On the start of our trip to the Serengeti we were already behind schedule. It wasn’t a good omen for our first challenge along the way: to reach Botswana’s Kubu Island in our Smart car.
We had woken far too late, but the mojitos at the farewell – the ones with the test tubes of smoking spices – couldn’t be blamed. We were in our 40’s and should have known better. But we had behaved like teenagers and our penance was to burrow along with the morning moles on their way to work.

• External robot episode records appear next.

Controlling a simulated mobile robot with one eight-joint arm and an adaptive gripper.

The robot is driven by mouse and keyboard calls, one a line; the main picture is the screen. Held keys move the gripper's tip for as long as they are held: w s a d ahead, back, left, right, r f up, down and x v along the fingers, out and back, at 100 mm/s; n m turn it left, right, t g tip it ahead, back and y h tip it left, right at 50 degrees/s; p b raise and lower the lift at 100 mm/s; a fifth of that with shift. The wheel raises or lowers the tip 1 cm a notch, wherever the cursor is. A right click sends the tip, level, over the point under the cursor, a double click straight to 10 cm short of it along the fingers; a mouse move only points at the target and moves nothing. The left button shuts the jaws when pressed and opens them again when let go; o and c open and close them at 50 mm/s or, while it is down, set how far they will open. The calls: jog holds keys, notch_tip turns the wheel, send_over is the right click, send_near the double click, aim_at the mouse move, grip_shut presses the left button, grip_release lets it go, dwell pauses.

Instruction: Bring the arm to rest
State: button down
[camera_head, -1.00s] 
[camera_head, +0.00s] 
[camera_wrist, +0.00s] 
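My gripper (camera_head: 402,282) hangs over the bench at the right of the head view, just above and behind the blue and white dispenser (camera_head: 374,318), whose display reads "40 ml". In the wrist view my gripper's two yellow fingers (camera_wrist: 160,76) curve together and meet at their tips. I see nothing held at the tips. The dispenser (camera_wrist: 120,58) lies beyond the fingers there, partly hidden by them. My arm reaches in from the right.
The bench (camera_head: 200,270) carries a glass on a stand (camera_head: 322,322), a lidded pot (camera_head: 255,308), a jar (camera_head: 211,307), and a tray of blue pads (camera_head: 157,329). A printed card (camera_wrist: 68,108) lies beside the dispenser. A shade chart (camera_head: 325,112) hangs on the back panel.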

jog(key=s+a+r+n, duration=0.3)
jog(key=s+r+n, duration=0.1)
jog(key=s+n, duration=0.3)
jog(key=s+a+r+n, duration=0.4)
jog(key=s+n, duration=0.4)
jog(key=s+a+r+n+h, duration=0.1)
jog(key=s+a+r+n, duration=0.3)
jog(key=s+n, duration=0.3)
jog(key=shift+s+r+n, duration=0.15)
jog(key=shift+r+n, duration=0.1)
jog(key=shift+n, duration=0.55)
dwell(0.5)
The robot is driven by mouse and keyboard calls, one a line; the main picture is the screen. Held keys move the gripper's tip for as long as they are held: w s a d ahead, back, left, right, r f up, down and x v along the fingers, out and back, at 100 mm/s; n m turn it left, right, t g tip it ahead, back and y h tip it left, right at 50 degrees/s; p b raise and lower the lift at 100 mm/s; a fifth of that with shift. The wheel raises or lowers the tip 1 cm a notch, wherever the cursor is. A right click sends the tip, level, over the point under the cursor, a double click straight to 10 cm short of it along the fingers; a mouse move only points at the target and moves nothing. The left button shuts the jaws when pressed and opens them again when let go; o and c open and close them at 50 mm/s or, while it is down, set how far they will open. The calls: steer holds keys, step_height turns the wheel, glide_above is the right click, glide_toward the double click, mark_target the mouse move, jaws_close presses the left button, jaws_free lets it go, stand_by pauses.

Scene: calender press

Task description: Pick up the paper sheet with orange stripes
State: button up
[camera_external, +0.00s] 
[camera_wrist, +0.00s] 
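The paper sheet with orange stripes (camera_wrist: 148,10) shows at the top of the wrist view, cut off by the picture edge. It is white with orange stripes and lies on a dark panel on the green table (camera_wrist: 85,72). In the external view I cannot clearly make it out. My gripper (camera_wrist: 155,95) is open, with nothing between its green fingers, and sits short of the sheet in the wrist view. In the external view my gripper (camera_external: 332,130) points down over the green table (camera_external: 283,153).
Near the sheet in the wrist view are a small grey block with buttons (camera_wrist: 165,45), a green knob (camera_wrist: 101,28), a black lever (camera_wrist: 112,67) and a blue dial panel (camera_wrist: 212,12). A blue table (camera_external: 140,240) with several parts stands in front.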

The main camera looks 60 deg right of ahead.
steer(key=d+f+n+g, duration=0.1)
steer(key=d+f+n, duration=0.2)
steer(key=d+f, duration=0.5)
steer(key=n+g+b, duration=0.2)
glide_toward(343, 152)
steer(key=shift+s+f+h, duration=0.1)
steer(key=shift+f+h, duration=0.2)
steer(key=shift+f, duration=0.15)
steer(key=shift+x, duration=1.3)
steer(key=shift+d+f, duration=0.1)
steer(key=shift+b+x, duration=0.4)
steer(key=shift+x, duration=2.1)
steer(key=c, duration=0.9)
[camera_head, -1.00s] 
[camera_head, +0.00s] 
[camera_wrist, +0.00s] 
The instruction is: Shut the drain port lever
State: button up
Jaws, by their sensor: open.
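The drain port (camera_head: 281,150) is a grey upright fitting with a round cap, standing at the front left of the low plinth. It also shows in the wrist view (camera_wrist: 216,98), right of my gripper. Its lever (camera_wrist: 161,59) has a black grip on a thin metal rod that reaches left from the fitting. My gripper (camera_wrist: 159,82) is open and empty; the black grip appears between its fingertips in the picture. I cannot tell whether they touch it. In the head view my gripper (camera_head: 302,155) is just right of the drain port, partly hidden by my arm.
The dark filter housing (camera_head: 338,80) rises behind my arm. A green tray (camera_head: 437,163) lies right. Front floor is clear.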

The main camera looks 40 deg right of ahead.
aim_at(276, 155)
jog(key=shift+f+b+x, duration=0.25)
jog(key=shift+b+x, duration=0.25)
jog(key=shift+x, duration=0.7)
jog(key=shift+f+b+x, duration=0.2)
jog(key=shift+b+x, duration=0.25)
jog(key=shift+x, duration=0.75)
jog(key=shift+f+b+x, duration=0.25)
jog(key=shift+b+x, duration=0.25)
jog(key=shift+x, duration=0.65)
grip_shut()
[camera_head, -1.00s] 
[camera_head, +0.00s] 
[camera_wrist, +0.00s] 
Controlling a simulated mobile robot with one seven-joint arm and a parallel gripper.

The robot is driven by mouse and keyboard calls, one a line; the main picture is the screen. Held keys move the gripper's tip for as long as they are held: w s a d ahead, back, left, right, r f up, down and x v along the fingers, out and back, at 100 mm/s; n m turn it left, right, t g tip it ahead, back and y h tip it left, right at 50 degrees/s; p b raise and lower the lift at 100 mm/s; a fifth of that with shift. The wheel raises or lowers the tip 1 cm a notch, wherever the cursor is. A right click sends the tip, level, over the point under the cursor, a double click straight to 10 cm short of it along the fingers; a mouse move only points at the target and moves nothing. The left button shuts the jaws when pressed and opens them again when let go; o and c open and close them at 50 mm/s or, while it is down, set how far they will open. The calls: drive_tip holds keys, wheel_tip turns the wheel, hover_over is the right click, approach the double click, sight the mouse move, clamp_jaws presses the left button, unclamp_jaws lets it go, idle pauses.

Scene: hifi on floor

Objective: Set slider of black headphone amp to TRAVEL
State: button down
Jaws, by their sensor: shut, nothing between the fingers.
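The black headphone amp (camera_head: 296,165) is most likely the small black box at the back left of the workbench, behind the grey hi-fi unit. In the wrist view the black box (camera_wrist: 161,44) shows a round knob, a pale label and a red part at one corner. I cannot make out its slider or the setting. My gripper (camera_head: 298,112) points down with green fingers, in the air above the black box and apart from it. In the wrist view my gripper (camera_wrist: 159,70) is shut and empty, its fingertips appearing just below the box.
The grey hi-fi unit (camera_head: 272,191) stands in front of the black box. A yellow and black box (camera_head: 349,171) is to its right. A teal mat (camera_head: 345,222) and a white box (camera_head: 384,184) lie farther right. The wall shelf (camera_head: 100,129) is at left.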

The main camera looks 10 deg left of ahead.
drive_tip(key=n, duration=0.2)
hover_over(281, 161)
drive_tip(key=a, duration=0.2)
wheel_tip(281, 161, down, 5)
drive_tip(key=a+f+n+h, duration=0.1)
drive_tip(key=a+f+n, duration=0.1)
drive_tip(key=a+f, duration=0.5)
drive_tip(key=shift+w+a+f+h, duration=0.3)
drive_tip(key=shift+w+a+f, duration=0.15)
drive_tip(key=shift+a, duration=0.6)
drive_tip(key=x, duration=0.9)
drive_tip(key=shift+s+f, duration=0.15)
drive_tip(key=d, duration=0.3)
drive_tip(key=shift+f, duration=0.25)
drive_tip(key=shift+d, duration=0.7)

We narrowly missed the metal grinding collision in front of us that morning. We even missed the wall of flesh and bone that galloped across the road that night leaving a kudu shaped warning sign blazing on our retinas. That we missed them seemed like a good omen – that our journey was “approved” by whatever or whoever runs the big show, and we were feeling invincible when we reached the edge of the Makgadikgadi pans the next day. That Brett had successfully steered the smart car through the long, sandy quagmire seemed a miracle. We celebrated, confident we would reach Kubu lsland, that the Land Rover we had brought as back up for this section was superfluous. But it was just a little further, within a smart car’s length of the pan’s hard surface, that we got stuck, deep in the sand.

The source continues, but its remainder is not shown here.